Autonomie vs Hétéronomie
Louis Fiolleau
Club ASAP 03
juillet 2024
Temps de lecture : 6 min
Afin d’introduire ce troisième Club ASAP, nous proposons de démontrer en quoi la paire autonomie/hétéronomie occupe une place centrale vis-à-vis de la question de la théorie architecturale. On avancera alors que chaque thèse ou approche théorique qui vise à définir ce qu’est l’Architecture et ce qu’elle doit faire, s’agence, consciemment ou non, au sein d’une tension permanente entre ces deux pôles.
Avant toute chose, il semble important d’écarter un point qui pourrait bloquer la réflexion autour du sujet : personne, ici, ne remettra en cause le constat que faire advenir un bâtiment, c’est dépendre d’autre chose que des simples désirs de l’architecte.
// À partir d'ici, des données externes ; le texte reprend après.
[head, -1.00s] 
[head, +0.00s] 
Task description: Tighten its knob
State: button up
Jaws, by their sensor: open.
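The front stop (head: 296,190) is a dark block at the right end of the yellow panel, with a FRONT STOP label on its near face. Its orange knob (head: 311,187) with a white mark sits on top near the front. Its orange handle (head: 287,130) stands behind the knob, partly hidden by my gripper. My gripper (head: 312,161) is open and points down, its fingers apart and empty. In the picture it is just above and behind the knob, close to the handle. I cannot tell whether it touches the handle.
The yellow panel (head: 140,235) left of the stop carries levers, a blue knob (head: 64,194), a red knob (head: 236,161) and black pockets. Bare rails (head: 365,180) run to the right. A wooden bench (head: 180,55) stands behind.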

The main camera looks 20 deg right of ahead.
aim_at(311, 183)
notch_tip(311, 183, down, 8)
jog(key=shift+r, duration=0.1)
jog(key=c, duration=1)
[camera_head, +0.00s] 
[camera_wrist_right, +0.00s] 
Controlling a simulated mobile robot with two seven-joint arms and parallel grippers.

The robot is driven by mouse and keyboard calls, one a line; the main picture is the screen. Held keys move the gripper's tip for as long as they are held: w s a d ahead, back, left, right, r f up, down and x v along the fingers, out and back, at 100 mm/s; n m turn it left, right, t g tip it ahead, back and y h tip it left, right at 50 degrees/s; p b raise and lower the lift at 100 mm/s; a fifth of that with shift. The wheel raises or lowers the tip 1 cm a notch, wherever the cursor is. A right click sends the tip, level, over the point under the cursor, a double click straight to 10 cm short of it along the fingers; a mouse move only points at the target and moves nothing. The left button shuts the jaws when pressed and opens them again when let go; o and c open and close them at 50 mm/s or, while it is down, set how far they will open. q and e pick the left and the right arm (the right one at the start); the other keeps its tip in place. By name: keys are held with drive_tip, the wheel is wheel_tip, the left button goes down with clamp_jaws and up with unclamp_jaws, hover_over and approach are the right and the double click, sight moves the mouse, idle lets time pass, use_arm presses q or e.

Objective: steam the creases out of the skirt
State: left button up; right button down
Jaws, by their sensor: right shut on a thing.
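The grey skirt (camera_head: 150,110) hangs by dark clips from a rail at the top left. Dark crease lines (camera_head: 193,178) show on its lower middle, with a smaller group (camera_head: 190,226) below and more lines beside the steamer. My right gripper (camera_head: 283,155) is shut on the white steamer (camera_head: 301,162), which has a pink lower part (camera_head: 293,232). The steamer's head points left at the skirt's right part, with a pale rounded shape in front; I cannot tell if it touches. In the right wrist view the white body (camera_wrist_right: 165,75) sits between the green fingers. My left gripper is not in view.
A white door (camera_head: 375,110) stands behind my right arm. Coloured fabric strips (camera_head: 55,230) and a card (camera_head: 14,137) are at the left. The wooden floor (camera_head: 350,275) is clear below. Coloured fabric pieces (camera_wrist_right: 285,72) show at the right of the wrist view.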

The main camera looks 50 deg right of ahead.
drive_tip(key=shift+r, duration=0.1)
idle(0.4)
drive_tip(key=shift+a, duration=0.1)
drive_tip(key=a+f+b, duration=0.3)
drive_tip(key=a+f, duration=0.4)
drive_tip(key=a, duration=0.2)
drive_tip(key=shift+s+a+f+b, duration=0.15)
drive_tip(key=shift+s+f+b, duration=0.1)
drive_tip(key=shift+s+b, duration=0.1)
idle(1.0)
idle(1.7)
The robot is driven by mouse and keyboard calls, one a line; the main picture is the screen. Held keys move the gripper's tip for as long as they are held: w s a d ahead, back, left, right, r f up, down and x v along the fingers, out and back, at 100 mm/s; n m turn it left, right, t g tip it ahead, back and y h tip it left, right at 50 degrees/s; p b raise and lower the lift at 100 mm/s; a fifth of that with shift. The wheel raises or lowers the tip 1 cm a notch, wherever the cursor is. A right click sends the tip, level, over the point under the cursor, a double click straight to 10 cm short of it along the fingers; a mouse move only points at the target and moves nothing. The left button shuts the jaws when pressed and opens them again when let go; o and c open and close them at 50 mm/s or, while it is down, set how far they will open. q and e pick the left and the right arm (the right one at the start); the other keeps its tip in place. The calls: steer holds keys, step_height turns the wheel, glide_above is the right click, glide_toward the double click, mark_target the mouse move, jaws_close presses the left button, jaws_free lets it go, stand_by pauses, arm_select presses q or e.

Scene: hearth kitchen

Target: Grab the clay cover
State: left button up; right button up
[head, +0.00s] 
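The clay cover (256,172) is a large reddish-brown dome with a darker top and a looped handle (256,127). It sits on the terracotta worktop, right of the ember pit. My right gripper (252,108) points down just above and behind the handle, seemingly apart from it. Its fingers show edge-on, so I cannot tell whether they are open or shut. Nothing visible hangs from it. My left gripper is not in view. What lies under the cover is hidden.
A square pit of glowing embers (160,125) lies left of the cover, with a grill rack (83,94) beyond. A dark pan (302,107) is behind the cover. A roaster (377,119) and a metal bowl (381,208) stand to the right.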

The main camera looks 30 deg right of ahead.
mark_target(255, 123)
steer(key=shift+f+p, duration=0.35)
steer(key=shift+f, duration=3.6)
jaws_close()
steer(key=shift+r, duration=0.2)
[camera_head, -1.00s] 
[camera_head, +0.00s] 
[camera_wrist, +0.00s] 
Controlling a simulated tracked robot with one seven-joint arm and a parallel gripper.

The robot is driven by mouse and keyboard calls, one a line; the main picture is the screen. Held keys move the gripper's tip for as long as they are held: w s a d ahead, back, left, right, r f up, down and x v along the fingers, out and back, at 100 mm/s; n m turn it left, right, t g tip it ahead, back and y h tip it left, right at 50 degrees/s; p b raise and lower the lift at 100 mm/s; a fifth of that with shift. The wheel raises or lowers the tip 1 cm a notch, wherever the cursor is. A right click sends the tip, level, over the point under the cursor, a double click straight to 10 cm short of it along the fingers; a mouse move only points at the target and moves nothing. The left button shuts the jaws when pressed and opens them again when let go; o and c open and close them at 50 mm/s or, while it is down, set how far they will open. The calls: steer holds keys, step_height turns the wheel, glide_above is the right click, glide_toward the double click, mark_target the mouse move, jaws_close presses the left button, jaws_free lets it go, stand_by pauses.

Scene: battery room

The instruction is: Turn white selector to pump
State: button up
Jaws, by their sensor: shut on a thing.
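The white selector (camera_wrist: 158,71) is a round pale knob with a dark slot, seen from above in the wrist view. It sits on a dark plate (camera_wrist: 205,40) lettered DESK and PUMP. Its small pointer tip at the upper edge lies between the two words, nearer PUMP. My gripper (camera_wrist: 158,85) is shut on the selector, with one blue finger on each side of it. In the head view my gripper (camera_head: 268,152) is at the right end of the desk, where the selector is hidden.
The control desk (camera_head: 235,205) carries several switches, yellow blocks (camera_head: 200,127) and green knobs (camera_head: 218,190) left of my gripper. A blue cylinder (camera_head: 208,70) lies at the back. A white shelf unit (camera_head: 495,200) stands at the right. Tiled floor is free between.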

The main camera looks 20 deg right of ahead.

Il est évident que le réel de la construction n’est pas seulement déterminé par des principes typologiques, des choix ornementaux ou des jeux morphologiques.
Denis Scott Brown appuie notamment cet aspect lorsqu’elle choisit d’exprimer sa frustration quant à l’interdépendance au client - ce qui annihilerait justement la possibilité d’autonomie du créateur :
« J’ai toujours dit, pourquoi on ne fait que des petites maisons quand on a le talent pour faire plus ? (…) Bob (Robert Venturi) a une capacité qu’il ne peut pas utiliser parce qu’il n’en a pas l’opportunité. »
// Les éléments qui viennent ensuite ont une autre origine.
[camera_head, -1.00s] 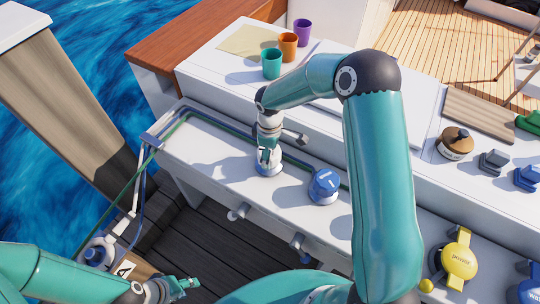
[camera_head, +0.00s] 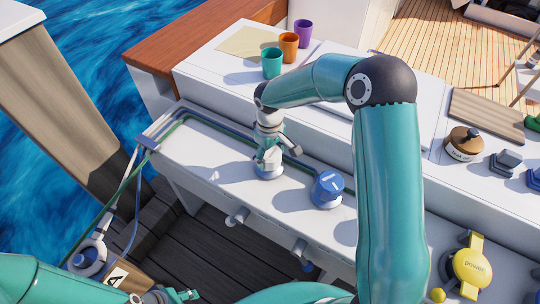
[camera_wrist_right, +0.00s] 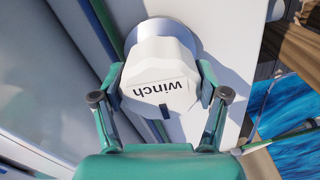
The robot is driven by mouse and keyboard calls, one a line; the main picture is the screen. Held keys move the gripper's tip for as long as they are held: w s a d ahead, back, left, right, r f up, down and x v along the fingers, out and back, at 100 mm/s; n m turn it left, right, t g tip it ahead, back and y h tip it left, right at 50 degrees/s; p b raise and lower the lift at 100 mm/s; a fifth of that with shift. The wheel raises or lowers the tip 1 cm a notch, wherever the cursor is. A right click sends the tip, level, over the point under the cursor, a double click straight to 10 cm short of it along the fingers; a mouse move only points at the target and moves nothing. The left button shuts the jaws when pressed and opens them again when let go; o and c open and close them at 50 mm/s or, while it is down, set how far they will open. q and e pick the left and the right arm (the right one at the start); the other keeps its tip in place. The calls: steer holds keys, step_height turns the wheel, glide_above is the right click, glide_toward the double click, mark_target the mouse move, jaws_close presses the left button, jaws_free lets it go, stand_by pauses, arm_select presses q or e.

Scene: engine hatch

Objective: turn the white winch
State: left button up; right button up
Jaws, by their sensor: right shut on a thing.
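The white winch (camera_wrist_right: 160,75) is a faceted white knob with the word "winch" on its top, seen close up in the right wrist view. In the head view the winch (camera_head: 268,172) stands on the white bench, mostly hidden under my right gripper (camera_head: 268,156). The right gripper points down on it; in the right wrist view its two teal fingers (camera_wrist_right: 160,92) press on opposite sides of the knob. My left gripper (camera_head: 180,296) is at the bottom edge of the head view, away from the winch; its jaw opening is too small and cut off to judge.
A blue knob (camera_head: 327,189) stands right of the winch. Ropes (camera_head: 190,117) run along the bench behind it. Teal (camera_head: 272,63), orange (camera_head: 289,47) and purple (camera_head: 303,33) cups stand on the upper ledge. A yellow power knob (camera_head: 470,265) is at lower right.

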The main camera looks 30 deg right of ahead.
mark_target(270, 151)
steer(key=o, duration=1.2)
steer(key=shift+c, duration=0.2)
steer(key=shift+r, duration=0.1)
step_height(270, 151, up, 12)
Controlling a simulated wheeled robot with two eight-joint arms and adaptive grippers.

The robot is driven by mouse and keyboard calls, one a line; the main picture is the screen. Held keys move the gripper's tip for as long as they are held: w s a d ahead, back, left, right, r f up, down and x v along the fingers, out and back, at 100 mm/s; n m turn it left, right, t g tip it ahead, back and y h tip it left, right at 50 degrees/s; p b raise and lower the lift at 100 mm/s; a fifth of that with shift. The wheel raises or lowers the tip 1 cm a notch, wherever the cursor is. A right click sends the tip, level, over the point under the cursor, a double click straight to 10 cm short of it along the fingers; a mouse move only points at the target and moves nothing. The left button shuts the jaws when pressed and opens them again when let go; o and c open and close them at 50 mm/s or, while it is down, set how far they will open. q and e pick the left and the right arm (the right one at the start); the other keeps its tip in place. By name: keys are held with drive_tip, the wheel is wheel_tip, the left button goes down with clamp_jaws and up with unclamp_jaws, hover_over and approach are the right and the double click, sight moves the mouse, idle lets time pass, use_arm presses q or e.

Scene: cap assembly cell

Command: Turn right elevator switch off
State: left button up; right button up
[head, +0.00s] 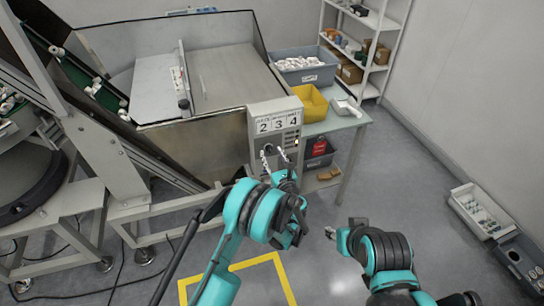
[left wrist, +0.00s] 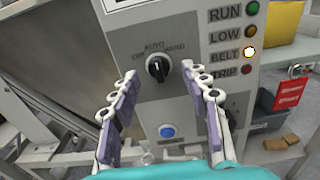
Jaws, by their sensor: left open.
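The elevator switch (left wrist: 158,68) is a black rotary knob on a grey control panel (left wrist: 190,25), with OFF, AUTO and HAND marked around it. Its pointer looks roughly upright, near AUTO. My left gripper (left wrist: 148,82) is open, its two fingers on either side of the knob in the left wrist view and apart from it. In the head view my left gripper (head: 276,160) is in front of the panel (head: 275,118), partly covering it. My right gripper (head: 332,232) is low over the floor, away from the panel; its jaws are too small to read.
A blue button (left wrist: 167,131) sits below the knob. Indicator lamps line the panel's right side; the BELT lamp (left wrist: 249,51) is lit bright. A table with a yellow bin (head: 310,103) and grey bin (head: 306,68) stands right of the panel.

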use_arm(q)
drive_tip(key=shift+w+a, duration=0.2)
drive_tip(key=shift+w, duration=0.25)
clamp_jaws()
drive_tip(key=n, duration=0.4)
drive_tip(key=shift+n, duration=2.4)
Autrement dit, la question de l’autonomie ou non se jouerait avant tout sur le papier et sur les principes conceptuels convoqués pour faire de l’Architecture.
De même, concevoir de manière autonomiste n’est donc pas synonyme d’inventer de nouveaux modèles de ZAD ou de villages communautaires auto-suffisants – ces derniers sont d’ailleurs davantage liés à aux architectes hétéronomistes comme on le verra plus loin. Aussi, si on distingue, conception autonomiste et hétéronomiste c’est bien, parce que chacun de ces deux pôles recouvre une vision différente voir contradictoire de ce que doivent être et faire les architectes en rapport à la société.
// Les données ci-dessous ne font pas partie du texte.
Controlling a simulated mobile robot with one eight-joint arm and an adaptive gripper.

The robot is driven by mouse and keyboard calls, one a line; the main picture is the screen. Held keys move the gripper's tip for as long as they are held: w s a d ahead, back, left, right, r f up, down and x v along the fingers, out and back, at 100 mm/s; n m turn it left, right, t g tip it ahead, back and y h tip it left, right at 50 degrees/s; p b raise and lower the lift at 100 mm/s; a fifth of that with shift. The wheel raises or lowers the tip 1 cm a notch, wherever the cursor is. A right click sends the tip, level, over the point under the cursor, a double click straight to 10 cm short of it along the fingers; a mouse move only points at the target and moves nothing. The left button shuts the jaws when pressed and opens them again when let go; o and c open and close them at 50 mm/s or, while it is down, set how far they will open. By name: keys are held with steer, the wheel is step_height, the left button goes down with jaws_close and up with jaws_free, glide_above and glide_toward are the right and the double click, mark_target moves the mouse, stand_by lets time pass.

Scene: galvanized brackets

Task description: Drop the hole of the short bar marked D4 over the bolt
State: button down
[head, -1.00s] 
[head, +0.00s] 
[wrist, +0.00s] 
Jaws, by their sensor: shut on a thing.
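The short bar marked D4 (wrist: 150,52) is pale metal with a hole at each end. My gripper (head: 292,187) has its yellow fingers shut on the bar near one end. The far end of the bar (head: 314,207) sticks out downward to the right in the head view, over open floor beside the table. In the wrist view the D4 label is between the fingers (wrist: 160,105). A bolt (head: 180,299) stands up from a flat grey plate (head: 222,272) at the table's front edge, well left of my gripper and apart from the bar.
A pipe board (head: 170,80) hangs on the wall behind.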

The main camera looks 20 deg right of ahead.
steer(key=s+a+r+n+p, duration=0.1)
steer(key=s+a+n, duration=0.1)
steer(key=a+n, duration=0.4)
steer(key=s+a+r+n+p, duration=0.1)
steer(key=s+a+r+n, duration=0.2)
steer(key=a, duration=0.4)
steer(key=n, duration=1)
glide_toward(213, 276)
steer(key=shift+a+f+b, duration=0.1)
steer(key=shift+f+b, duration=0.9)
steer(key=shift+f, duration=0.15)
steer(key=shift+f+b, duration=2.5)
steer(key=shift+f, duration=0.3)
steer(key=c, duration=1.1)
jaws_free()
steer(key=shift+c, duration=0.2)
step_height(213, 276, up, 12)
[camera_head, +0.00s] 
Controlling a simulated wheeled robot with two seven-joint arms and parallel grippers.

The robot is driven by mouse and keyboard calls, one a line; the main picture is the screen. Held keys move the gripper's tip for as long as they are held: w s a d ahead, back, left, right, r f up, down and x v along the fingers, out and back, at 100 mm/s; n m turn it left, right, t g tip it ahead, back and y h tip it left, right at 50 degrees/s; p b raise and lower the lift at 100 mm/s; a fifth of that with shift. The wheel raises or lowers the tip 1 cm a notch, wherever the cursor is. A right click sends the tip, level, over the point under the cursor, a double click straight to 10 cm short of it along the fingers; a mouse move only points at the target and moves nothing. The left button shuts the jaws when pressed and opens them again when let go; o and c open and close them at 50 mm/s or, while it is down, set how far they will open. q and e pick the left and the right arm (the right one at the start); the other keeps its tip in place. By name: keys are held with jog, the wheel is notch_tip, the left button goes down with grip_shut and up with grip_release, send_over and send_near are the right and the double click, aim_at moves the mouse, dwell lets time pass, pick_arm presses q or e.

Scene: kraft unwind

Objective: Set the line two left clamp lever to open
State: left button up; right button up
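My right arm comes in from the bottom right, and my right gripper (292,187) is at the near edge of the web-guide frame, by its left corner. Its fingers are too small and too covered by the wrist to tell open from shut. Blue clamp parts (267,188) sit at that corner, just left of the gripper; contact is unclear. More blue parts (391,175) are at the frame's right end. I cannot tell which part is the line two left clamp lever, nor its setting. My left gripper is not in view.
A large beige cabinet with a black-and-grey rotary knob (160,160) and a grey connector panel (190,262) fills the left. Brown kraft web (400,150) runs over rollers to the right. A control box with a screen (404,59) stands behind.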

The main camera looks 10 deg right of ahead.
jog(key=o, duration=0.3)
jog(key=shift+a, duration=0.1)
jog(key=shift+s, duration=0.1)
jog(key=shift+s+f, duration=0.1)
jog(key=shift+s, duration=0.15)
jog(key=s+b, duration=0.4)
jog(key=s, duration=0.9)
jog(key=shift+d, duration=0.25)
De même, concevoir de manière autonomiste n’est donc pas synonyme d’inventer de nouveaux modèles de ZAD ou de villages communautaires auto-suffisants – ces derniers sont d’ailleurs davantage liés à aux architectes hétéronomistes comme on le verra plus loin. Aussi, si on distingue, conception autonomiste et hétéronomiste c’est bien, parce que chacun de ces deux pôles recouvre une vision différente voir contradictoire de ce que doivent être et faire les architectes en rapport à la société.
Ces deux approches portent, en effet, une revendication respective de ce qu’est, avant tout, l’Architecture – on pourrait même dire de ce qui en fait son essence :
- Aller dans le sens d’une vision autonomiste de l’Architecture, c’est admettre que l’Architecte a en main des outils propres et spécifiques qui évoluent selon des règles internes. Autrement dit, cela revient à considérer l’Architecture comme une discipline. IMAGE : PLAN QUINQUENAL LE CORBUSIER Une discipline qui permettrait alors de traiter les sujets divers du réel par ses principes propres : le Plan comme moyen de planifier des politiques agricoles par exemple.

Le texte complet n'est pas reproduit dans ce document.